◆ **WHAT YOU WILL DO**: Write the material out again in full, exactly.

◆ **THE INPUT**:
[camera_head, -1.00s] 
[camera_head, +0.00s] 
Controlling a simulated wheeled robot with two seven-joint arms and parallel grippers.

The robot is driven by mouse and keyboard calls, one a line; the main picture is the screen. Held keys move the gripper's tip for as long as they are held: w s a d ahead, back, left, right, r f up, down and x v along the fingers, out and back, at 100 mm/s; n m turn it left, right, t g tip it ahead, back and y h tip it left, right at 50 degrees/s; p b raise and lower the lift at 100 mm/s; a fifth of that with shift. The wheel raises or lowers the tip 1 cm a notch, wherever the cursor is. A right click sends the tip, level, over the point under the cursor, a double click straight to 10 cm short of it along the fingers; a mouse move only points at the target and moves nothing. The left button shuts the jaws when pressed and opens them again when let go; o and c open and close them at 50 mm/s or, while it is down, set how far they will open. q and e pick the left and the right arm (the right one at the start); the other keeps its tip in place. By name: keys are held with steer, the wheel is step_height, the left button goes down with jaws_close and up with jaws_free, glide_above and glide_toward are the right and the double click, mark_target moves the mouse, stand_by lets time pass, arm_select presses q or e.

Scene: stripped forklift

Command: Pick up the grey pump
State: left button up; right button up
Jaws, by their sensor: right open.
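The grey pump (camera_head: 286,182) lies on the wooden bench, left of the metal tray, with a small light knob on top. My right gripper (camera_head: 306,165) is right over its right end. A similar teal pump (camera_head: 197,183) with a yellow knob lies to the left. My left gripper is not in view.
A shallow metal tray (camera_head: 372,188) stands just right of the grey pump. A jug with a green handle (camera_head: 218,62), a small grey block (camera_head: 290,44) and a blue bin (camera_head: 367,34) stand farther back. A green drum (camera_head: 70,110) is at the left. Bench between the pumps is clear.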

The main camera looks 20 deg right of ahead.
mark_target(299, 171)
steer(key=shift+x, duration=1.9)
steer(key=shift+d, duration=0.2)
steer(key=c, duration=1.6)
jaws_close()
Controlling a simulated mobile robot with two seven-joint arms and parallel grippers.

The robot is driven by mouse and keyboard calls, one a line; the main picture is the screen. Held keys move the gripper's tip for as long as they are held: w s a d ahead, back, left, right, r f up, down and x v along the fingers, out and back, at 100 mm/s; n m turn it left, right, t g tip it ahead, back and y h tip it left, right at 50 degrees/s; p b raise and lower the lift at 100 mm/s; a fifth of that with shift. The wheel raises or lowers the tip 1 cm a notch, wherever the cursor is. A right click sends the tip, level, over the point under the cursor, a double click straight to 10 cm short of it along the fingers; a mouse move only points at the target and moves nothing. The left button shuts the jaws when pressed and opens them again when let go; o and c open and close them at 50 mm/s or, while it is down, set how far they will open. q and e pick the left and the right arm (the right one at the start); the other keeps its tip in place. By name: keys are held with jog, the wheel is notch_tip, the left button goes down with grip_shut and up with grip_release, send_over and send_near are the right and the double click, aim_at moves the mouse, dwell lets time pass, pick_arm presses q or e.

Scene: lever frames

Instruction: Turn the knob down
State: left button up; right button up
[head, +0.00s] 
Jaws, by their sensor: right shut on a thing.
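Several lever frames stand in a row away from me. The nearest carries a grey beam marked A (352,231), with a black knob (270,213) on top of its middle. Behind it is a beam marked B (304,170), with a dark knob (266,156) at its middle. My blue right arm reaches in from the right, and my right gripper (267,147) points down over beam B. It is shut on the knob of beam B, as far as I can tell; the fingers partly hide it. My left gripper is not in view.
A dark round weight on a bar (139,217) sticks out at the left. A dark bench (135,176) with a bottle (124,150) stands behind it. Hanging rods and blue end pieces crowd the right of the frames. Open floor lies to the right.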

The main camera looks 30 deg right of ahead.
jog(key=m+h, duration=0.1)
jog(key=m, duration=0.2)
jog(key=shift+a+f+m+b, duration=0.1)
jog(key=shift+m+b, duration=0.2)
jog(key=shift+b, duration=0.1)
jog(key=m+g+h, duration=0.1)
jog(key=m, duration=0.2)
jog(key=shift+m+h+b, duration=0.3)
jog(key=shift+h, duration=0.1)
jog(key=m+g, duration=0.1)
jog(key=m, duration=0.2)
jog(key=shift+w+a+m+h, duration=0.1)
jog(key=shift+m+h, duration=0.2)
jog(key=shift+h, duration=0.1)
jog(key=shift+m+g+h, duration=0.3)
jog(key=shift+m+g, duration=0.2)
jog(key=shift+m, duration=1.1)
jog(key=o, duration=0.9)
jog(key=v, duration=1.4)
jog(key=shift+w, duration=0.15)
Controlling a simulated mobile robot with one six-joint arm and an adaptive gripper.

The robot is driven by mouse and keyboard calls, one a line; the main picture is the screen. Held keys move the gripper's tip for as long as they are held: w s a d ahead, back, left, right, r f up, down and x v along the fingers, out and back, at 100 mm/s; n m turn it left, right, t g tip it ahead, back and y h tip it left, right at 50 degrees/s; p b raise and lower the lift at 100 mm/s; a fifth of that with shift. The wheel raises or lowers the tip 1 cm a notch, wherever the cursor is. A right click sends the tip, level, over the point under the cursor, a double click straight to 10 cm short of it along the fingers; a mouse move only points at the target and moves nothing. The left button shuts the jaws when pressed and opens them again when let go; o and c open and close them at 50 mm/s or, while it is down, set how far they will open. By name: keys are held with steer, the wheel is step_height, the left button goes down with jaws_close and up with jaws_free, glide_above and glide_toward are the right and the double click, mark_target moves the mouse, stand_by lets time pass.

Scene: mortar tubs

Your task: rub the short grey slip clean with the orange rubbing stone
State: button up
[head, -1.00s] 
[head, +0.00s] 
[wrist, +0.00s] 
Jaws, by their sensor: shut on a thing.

◆ **EXERCISE OUTPUT**:
[camera_head, -1.00s] 
[camera_head, +0.00s] 
Controlling a simulated wheeled robot with two seven-joint arms and parallel grippers.

The robot is driven by mouse and keyboard calls, one a line; the main picture is the screen. Held keys move the gripper's tip for as long as they are held: w s a d ahead, back, left, right, r f up, down and x v along the fingers, out and back, at 100 mm/s; n m turn it left, right, t g tip it ahead, back and y h tip it left, right at 50 degrees/s; p b raise and lower the lift at 100 mm/s; a fifth of that with shift. The wheel raises or lowers the tip 1 cm a notch, wherever the cursor is. A right click sends the tip, level, over the point under the cursor, a double click straight to 10 cm short of it along the fingers; a mouse move only points at the target and moves nothing. The left button shuts the jaws when pressed and opens them again when let go; o and c open and close them at 50 mm/s or, while it is down, set how far they will open. q and e pick the left and the right arm (the right one at the start); the other keeps its tip in place. By name: keys are held with steer, the wheel is step_height, the left button goes down with jaws_close and up with jaws_free, glide_above and glide_toward are the right and the double click, mark_target moves the mouse, stand_by lets time pass, arm_select presses q or e.

Scene: stripped forklift

Command: Pick up the grey pump
State: left button up; right button up
Jaws, by their sensor: right open.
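The grey pump (camera_head: 286,182) lies on the wooden bench, left of the metal tray, with a small light knob on top. My right gripper (camera_head: 306,165) is right over its right end. A similar teal pump (camera_head: 197,183) with a yellow knob lies to the left. My left gripper is not in view.
A shallow metal tray (camera_head: 372,188) stands just right of the grey pump. A jug with a green handle (camera_head: 218,62), a small grey block (camera_head: 290,44) and a blue bin (camera_head: 367,34) stand farther back. A green drum (camera_head: 70,110) is at the left. Bench between the pumps is clear.

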The main camera looks 20 deg right of ahead.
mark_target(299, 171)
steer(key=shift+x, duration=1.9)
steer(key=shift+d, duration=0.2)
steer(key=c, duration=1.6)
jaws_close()
Controlling a simulated mobile robot with two seven-joint arms and parallel grippers.

The robot is driven by mouse and keyboard calls, one a line; the main picture is the screen. Held keys move the gripper's tip for as long as they are held: w s a d ahead, back, left, right, r f up, down and x v along the fingers, out and back, at 100 mm/s; n m turn it left, right, t g tip it ahead, back and y h tip it left, right at 50 degrees/s; p b raise and lower the lift at 100 mm/s; a fifth of that with shift. The wheel raises or lowers the tip 1 cm a notch, wherever the cursor is. A right click sends the tip, level, over the point under the cursor, a double click straight to 10 cm short of it along the fingers; a mouse move only points at the target and moves nothing. The left button shuts the jaws when pressed and opens them again when let go; o and c open and close them at 50 mm/s or, while it is down, set how far they will open. q and e pick the left and the right arm (the right one at the start); the other keeps its tip in place. By name: keys are held with jog, the wheel is notch_tip, the left button goes down with grip_shut and up with grip_release, send_over and send_near are the right and the double click, aim_at moves the mouse, dwell lets time pass, pick_arm presses q or e.

Scene: lever frames

Instruction: Turn the knob down
State: left button up; right button up
[head, +0.00s] 
Jaws, by their sensor: right shut on a thing.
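Several lever frames stand in a row away from me. The nearest carries a grey beam marked A (352,231), with a black knob (270,213) on top of its middle. Behind it is a beam marked B (304,170), with a dark knob (266,156) at its middle. My blue right arm reaches in from the right, and my right gripper (267,147) points down over beam B. It is shut on the knob of beam B, as far as I can tell; the fingers partly hide it. My left gripper is not in view.
A dark round weight on a bar (139,217) sticks out at the left. A dark bench (135,176) with a bottle (124,150) stands behind it. Hanging rods and blue end pieces crowd the right of the frames. Open floor lies to the right.

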The main camera looks 30 deg right of ahead.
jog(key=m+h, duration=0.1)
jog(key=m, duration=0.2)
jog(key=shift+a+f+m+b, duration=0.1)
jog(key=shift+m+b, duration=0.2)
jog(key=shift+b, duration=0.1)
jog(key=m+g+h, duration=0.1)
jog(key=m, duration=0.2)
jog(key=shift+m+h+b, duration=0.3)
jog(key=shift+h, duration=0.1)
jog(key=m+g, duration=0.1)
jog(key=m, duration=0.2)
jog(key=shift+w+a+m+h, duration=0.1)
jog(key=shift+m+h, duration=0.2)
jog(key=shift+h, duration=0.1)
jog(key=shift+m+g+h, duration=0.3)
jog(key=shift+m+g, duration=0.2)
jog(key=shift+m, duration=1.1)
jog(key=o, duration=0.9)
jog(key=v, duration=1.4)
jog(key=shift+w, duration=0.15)
Controlling a simulated mobile robot with one six-joint arm and an adaptive gripper.

The robot is driven by mouse and keyboard calls, one a line; the main picture is the screen. Held keys move the gripper's tip for as long as they are held: w s a d ahead, back, left, right, r f up, down and x v along the fingers, out and back, at 100 mm/s; n m turn it left, right, t g tip it ahead, back and y h tip it left, right at 50 degrees/s; p b raise and lower the lift at 100 mm/s; a fifth of that with shift. The wheel raises or lowers the tip 1 cm a notch, wherever the cursor is. A right click sends the tip, level, over the point under the cursor, a double click straight to 10 cm short of it along the fingers; a mouse move only points at the target and moves nothing. The left button shuts the jaws when pressed and opens them again when let go; o and c open and close them at 50 mm/s or, while it is down, set how far they will open. By name: keys are held with steer, the wheel is step_height, the left button goes down with jaws_close and up with jaws_free, glide_above and glide_toward are the right and the double click, mark_target moves the mouse, stand_by lets time pass.

Scene: mortar tubs

Your task: rub the short grey slip clean with the orange rubbing stone
State: button up
[head, -1.00s] 
[head, +0.00s] 
[wrist, +0.00s] 
Jaws, by their sensor: shut on a thing.

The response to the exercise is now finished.